#### [Data lines]
◇ ◇ ◇ ◇

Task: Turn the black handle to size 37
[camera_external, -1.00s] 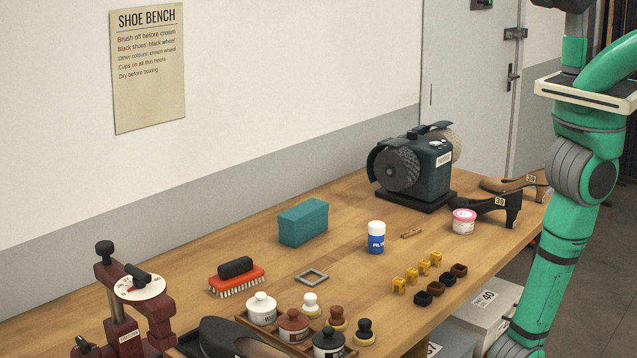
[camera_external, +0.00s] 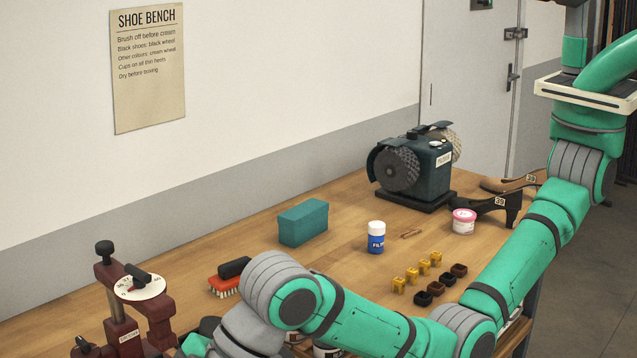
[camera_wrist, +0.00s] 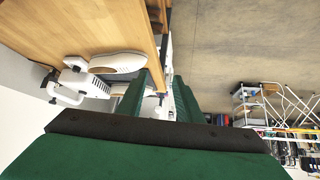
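The black handle (camera_external: 137,275) lies across a white dial (camera_external: 150,291) on top of a dark red clamp-like stand (camera_external: 155,318) at the lower left of the external view. The dial has small numbers and a red mark; I cannot read which size the handle points to. The handle is not recognisable in the wrist view. My gripper (camera_wrist: 160,100) shows two green fingers with a gap between them and nothing held. In the external view my arm reaches low across the bench front; the fingers are not clearly visible there, so their distance from the handle is unclear.
The wooden bench (camera_external: 340,215) holds a red brush (camera_external: 222,286), a teal box (camera_external: 303,222), a blue-white jar (camera_external: 376,238) and a buffing machine (camera_external: 410,168). My arm covers the front middle. The wrist view shows a white shoe (camera_wrist: 118,62) and a white device (camera_wrist: 78,82).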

◇ ◇ ◇ ◇

#### [Written exercise]
Please write out all the data again word for word, but not the pictures.

#### [Final result]
Task: Turn the black handle to size 37
[camera_external, -1.00s] 
[camera_external, +0.00s] 
[camera_wrist, +0.00s] 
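The black handle (camera_external: 137,275) lies across a white dial (camera_external: 150,291) on top of a dark red clamp-like stand (camera_external: 155,318) at the lower left of the external view. The dial has small numbers and a red mark; I cannot read which size the handle points to. The handle is not recognisable in the wrist view. My gripper (camera_wrist: 160,100) shows two green fingers with a gap between them and nothing held. In the external view my arm reaches low across the bench front; the fingers are not clearly visible there, so their distance from the handle is unclear.
The wooden bench (camera_external: 340,215) holds a red brush (camera_external: 222,286), a teal box (camera_external: 303,222), a blue-white jar (camera_external: 376,238) and a buffing machine (camera_external: 410,168). My arm covers the front middle. The wrist view shows a white shoe (camera_wrist: 118,62) and a white device (camera_wrist: 78,82).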

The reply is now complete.